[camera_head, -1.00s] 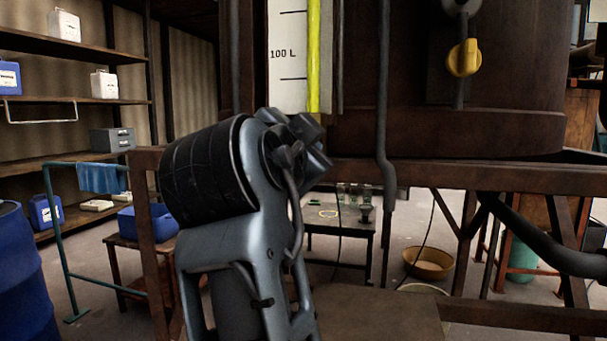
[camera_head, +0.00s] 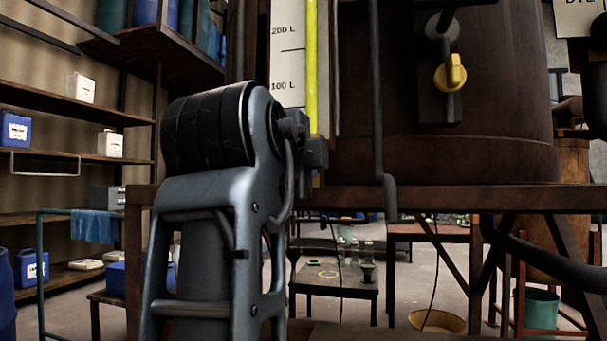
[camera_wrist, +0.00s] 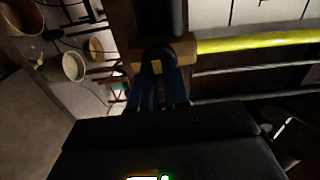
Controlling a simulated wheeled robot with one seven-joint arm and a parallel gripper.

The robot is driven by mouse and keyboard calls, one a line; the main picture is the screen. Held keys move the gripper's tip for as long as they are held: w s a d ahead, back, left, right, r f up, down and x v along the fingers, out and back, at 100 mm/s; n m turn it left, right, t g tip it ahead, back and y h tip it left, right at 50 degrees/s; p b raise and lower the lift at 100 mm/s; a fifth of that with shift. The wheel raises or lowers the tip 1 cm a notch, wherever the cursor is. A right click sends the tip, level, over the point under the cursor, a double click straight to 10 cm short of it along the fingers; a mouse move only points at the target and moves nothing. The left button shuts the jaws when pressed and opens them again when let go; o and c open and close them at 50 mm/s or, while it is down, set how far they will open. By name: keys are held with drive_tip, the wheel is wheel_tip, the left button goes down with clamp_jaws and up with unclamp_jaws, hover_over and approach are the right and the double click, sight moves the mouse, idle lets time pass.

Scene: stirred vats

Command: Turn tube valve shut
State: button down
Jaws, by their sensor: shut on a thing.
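The tube valve (camera_wrist: 184,50) shows in the wrist view as a brass-coloured body at the end of the yellow sight tube (camera_wrist: 250,40). My gripper (camera_wrist: 162,76) has its dark blue fingers closed at the valve, on its dark handle. The handle's exact angle is hard to make out in the shadow. In the head view the yellow tube (camera_head: 312,60) stands upright beside a white litre scale (camera_head: 287,65). My arm hides most of the gripper and the valve there.
The rusty vat (camera_head: 400,100) fills the upper right, with a yellow-handled valve (camera_head: 451,73) on its front. A dark pipe (camera_head: 377,100) runs down right of the tube. A rusty frame beam (camera_head: 470,199) crosses below. A low table (camera_head: 335,287) stands behind.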

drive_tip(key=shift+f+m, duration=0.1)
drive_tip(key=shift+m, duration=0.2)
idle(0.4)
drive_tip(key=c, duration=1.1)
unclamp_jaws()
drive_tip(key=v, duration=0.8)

What is required: Reproduce all of the material exactly, apart from the pictures.

Exercise answer:
[camera_head, -1.00s] 
[camera_head, +0.00s] 
[camera_wrist, +0.00s] 
Controlling a simulated wheeled robot with one seven-joint arm and a parallel gripper.

The robot is driven by mouse and keyboard calls, one a line; the main picture is the screen. Held keys move the gripper's tip for as long as they are held: w s a d ahead, back, left, right, r f up, down and x v along the fingers, out and back, at 100 mm/s; n m turn it left, right, t g tip it ahead, back and y h tip it left, right at 50 degrees/s; p b raise and lower the lift at 100 mm/s; a fifth of that with shift. The wheel raises or lowers the tip 1 cm a notch, wherever the cursor is. A right click sends the tip, level, over the point under the cursor, a double click straight to 10 cm short of it along the fingers; a mouse move only points at the target and moves nothing. The left button shuts the jaws when pressed and opens them again when let go; o and c open and close them at 50 mm/s or, while it is down, set how far they will open. By name: keys are held with drive_tip, the wheel is wheel_tip, the left button goes down with clamp_jaws and up with unclamp_jaws, hover_over and approach are the right and the double click, sight moves the mouse, idle lets time pass.

Scene: stirred vats

Command: Turn tube valve shut
State: button down
Jaws, by their sensor: shut on a thing.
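The tube valve (camera_wrist: 184,50) shows in the wrist view as a brass-coloured body at the end of the yellow sight tube (camera_wrist: 250,40). My gripper (camera_wrist: 162,76) has its dark blue fingers closed at the valve, on its dark handle. The handle's exact angle is hard to make out in the shadow. In the head view the yellow tube (camera_head: 312,60) stands upright beside a white litre scale (camera_head: 287,65). My arm hides most of the gripper and the valve there.
The rusty vat (camera_head: 400,100) fills the upper right, with a yellow-handled valve (camera_head: 451,73) on its front. A dark pipe (camera_head: 377,100) runs down right of the tube. A rusty frame beam (camera_head: 470,199) crosses below. A low table (camera_head: 335,287) stands behind.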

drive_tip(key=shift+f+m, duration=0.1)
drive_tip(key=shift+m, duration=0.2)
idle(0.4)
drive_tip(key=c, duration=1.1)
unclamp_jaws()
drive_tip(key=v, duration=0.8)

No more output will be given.